The sector is benefiting from a resurgence in cash flow amid higher oil prices and E&P companies are preparing to ramp up activity this year to expand their portfolio, targeting a number of new frontier markets, according to BMI.
Despite increasing confidence, however, E&P companies will continue seeking a balance between increasing spending on new projects, reducing leverage and increasing shareholder distributions, BMI analysts said.
“We believe that spending caution will prevail over the coming months as companies maintain financial discipline,” the analysts stated.
BMI’s prediction follows news that global conventional discoveries hit a record low in 2017, coming in at less than seven billion barrels of oil equivalent (boe), according to Rystad Energy.
This was the lowest figure since at least 2012, Rystad highlighted, when 30 billion boe was discovered around the globe. The total volume of global conventional discoveries stood at 16 billion boe in 2013, 15 billion boe in both 2014 and 2015, and eight billion boe in 2016.

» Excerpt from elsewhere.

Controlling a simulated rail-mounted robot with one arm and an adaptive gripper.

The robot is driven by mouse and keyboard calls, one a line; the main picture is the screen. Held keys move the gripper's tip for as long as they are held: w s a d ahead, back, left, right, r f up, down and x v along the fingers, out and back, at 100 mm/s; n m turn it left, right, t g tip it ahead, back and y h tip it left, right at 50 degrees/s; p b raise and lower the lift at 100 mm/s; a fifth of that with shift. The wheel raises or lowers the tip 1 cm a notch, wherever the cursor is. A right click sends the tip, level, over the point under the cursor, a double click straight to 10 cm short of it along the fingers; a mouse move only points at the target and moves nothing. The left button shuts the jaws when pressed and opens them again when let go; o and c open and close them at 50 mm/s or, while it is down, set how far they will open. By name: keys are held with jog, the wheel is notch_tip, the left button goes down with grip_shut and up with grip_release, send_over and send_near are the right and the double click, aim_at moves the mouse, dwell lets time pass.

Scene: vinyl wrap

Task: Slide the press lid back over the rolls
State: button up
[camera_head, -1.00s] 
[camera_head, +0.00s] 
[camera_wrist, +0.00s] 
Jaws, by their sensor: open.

“We haven’t seen anything like this since the 1940s,” Sonia Mladá Passos, senior analyst at Rystad Energy, said in an organization statement in December 2017.
“The discovered volumes averaged at [around] 550 million barrels of oil equivalent per month. The most worrisome is the fact that the reserve replacement ratio in the current year reached only 11 percent (for oil and gas combined), compared to over 50 percent in 2012,” Passos added.